1 Introduction

Smartphones are the most common kind of mobile devices; in the third quarter of 2014 they accounted for 66 % of the global mobile market [1]. Most smartphones use touchscreen technology, so touch-based user interfaces have become the main mobile interaction paradigm. However, touch-based interfaces are a challenge for most visually impaired people, particularly for blind users [2]. The accessibility features incorporated into smartphones to overcome issues related to visually-based touchscreen interaction are mainly based on voice interaction, such as Apple’s VoiceOver or Android’s TalkBack. Nevertheless, voice interaction is not always accurate, is difficult to use in noisy environments [3], and can be undesirable due to privacy or etiquette concerns [4]. Nonetheless, we feel that usable touch gestures can significantly enrich the mobile user experience of visually impaired people, despite the inherent difficulties in touch-based interaction.

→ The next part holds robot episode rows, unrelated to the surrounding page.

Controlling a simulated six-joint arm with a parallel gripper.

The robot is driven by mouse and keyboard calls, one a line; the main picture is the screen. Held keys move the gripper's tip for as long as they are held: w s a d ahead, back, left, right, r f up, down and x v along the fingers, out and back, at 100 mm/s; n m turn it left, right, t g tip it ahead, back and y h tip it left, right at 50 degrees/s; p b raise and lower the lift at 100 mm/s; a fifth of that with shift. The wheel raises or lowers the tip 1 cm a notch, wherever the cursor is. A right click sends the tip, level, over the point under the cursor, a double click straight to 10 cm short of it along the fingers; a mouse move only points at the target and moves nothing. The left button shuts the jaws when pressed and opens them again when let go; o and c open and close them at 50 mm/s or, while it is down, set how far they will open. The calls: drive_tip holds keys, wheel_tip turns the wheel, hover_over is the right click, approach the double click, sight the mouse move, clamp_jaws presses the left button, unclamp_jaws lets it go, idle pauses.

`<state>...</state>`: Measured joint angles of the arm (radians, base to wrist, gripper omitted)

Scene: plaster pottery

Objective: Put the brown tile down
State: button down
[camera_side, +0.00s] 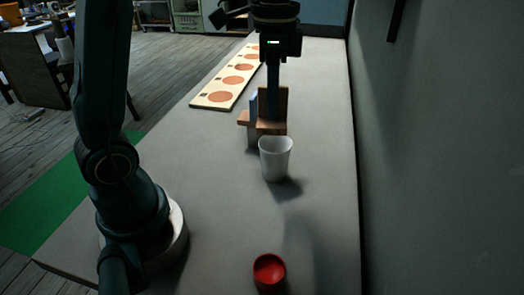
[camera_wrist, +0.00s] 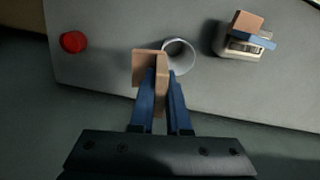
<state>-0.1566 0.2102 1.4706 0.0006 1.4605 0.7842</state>
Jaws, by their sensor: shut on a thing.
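My gripper (camera_wrist: 161,78) is shut on the brown tile (camera_wrist: 143,62), with one blue finger on each side of it. The tile shows an upright plate and a flatter part at its lower end. In the wrist view it overlaps the left edge of a white cup (camera_wrist: 180,54). In the side view my gripper (camera_side: 272,112) points down, and the brown tile (camera_side: 272,128) is above and behind the white cup (camera_side: 276,160). I cannot tell the tile's exact height above the table.
A pale holder (camera_side: 253,142) stands behind the cup; the wrist view shows a blue piece (camera_wrist: 262,40) and another brown piece (camera_wrist: 248,21) on it. A red bowl (camera_side: 269,272) is at the front. A board with round orange spots (camera_side: 197,99) lies behind. The grey table's (camera_side: 200,205) left-middle is bare.

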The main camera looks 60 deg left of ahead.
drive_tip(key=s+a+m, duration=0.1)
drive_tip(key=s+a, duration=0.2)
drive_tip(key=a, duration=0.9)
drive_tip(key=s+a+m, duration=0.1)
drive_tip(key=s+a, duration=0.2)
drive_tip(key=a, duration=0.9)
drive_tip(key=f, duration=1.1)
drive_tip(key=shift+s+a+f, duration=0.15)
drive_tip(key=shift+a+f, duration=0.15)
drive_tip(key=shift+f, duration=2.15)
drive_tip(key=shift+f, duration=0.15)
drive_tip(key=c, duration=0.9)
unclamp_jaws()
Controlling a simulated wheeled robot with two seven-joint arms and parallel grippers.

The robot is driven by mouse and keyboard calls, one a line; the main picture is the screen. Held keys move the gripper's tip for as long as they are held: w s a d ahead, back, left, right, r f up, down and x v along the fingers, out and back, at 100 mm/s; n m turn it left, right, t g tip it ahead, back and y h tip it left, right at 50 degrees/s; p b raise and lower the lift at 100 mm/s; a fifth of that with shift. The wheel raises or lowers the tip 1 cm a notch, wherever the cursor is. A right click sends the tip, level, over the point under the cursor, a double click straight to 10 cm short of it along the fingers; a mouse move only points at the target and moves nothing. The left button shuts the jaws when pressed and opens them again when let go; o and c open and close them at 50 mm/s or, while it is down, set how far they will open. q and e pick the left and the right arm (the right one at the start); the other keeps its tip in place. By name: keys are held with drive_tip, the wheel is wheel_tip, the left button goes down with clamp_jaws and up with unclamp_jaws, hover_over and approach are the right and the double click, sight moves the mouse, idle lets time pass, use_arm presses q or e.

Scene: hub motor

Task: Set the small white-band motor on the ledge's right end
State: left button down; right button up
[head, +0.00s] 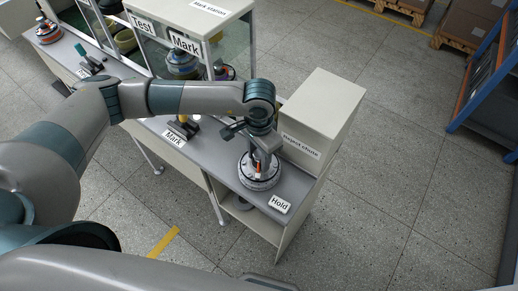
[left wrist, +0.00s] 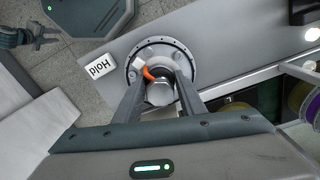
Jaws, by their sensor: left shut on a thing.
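The small white-band motor (head: 258,178) is a round grey hub with a pale band, an upright shaft and an orange lead. It is at the right end of the ledge (head: 292,186), beside the Hold label (head: 280,204). My left gripper (head: 262,153) points down from above and is shut on the motor's shaft. In the left wrist view the two fingers (left wrist: 160,92) grip the shaft, with the round flange (left wrist: 186,67) around it. Whether the motor's underside touches the ledge is unclear. My right gripper (left wrist: 52,36) is open and empty, away from the ledge.
The reject chute box (head: 322,110) stands right behind the motor. The Mark label (head: 174,138) and a dark fixture (head: 183,128) lie left along the bench. A glass-sided mark station (head: 200,25) stands behind. Open floor lies to the right.

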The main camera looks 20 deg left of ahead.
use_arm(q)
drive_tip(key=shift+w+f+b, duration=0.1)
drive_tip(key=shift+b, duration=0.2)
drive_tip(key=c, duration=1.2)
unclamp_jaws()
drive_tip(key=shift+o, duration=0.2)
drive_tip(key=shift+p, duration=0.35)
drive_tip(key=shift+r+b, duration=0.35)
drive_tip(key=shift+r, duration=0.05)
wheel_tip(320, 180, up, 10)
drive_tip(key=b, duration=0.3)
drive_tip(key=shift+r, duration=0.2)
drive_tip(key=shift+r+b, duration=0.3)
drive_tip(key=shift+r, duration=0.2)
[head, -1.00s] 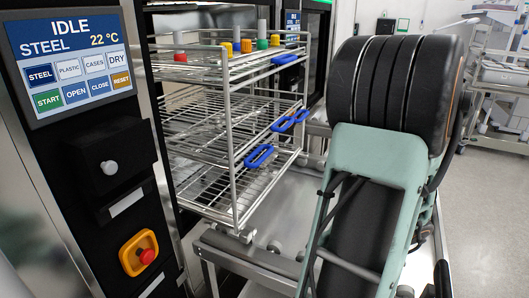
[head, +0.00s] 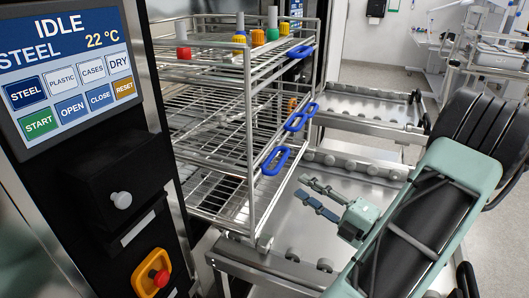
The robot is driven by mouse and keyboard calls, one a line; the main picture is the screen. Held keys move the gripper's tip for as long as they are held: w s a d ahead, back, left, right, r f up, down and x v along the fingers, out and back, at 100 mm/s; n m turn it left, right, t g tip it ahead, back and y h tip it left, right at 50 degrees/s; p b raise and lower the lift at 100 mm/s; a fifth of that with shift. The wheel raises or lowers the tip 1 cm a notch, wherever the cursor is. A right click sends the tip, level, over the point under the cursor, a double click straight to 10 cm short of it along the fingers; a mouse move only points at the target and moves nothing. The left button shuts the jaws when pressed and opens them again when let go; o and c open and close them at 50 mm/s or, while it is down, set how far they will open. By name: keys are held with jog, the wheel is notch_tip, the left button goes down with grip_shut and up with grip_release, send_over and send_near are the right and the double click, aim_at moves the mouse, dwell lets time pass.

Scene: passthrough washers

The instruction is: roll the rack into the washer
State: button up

In a previous study by the authors on touch-based interaction in smartphones, we noted that people with different types of visual impairment performed some gestures with more or less difficulty [5]. This motivated us to further study how visually impaired people perform touch gestures. Touch gestures are characterized by a set of attributes called descriptors, which can be geometric and kinematic (e.g., number of fingers, path length, velocity, etc.), and are used by gesture recognition systems [6]. The differences in these descriptors influence the qualitative aspects of the gestures, such as discoverability, ease-of-use performance, memorability, and reliability [7]. For instance, finger count, stroke count, and synchronicity have an important effect on perceived difficulty [8]. However, creating accessible computer-based interfaces across a myriad of available platforms is a complex challenge [9], particularly due to difficulties in recruiting users with disabilities for research studies [10]. For this reason, studies sometimes use sighted participants who are blindfolded or are blocked from seeing the screen [11, 12]. Furthermore, blind people may have difficulty learning touch gestures [13]. For this reason, a study with blind people suggests some guidelines to apply when performing user tests with them: not using print symbols, reducing location accuracy demand, using familiar layouts, favoring screen landmarks, and limiting time-based gestures [14].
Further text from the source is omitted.